Ho smesso di fingere che mi stiano bene, smesso di elargire sorrisi di circostanza, smesso di porgere l'altra guancia.
Penso che la questione non sia quella di dire il meno possibile per quieto vivere, ma semmai arginare, bloccare sul nascere, evitare che le persone si insinuino dove non devono.

A Pasqua ho trascorso qualche ora con mia suocera. 
Conosco la sua migliore amica da molti anni e so perfettamente che è una brava persona, ma so anche che ha un carattere particolarissimo che ho sempre sopportato a malapena.

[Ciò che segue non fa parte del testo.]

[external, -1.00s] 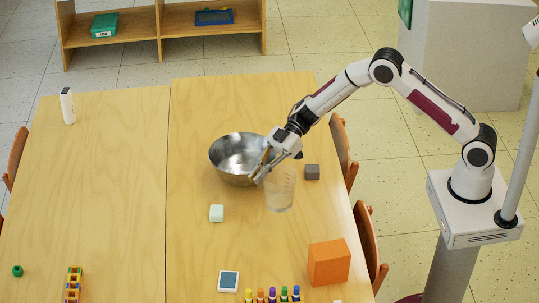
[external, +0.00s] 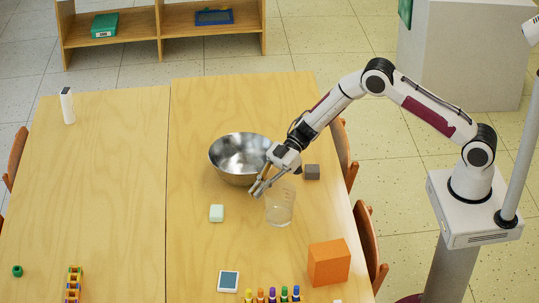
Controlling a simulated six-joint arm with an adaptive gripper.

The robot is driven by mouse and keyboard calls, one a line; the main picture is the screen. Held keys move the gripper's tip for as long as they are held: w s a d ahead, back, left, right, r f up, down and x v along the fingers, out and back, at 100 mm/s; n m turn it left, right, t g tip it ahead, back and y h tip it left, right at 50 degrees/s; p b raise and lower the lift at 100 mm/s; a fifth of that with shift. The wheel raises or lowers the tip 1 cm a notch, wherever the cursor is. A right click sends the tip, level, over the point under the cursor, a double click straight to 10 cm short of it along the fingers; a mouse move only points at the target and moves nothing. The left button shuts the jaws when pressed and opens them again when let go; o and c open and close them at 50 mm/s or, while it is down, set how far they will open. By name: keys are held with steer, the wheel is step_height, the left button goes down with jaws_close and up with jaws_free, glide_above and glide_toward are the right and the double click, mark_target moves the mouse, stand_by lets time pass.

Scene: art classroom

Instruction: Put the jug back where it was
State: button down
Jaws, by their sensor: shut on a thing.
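The jug (external: 280,207) is a clear, see-through vessel near the middle of the right-hand table. It looks upright and at or very near the tabletop; I cannot tell whether it touches. My gripper (external: 262,188) is shut on the jug at its upper left side, with the fingers pointing down and left. The jug's upper rim is partly hidden by my gripper.
A steel bowl (external: 238,158) stands close behind and left of the jug. An orange box (external: 329,263) and several coloured markers (external: 272,295) are nearer the front.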

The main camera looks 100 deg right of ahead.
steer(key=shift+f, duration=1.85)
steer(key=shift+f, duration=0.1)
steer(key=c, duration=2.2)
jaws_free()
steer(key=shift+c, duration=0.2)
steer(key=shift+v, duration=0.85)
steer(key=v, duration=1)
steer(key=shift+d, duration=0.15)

Per amore di Fred e per rispetto verso mia suocera ho sempre tollerato le sue domande a raffica, spesso anche indiscrete. L'ho fatto per anni. E per anni mi sono sentita sul vetrino di un microscopio: pronta per essere vivisezionata, osservata, scandagliata.
Solo che io non sono il tipo che abbia voglia di raccontarsi, di rispondere ad interrogatori di qualunque genere, di esporre i fatti miei al giudizio altrui. E quando ho sentito mia suocera raccontare in quali e quanti modi questa donna si comporti in maniera inopportuna anche con lei sono scoppiata. 
Perché il solo sentire di una persona che per decenni le ha tolto l'aria - senza che mia suocera se ne rendesse conto appieno - mi ha stretto un nodo intorno al collo. Ho provato la sensazione quasi fisica di sentire un cappio stringersi intorno alla mia gola, i polmoni ricevere sempre meno aria. Ho sofferto. 

Ed in quel momento ho capito che non potrei mai vivere un rapporto del genere.
Un'amicizia alla quale tener conto di tutto.
Una persona da vedere o sentire ogni giorno.
Ho capito, semmai ce ne fosse ancora bisogno, che non sono il tipo che riesce ad includere qualcuno in maniera così totalizzante all'interno delle proprie giornate.
Non ho posto. Non lo voglio. Non ne ho bisogno.
Mi sento un gatto randagio, magari disposto a farsi accarezzare ogni tanto, ma non così desideroso di una compagnia fissa...in special modo se indiscreta.
E quella sensazione di asfissia mi si è insinuata a tal punto sottopelle che ho dovuto scriverne qui per cercare di liberarmene, per portarla fuori da me stessa, fissarla su questa pagina bianca, purificarmi.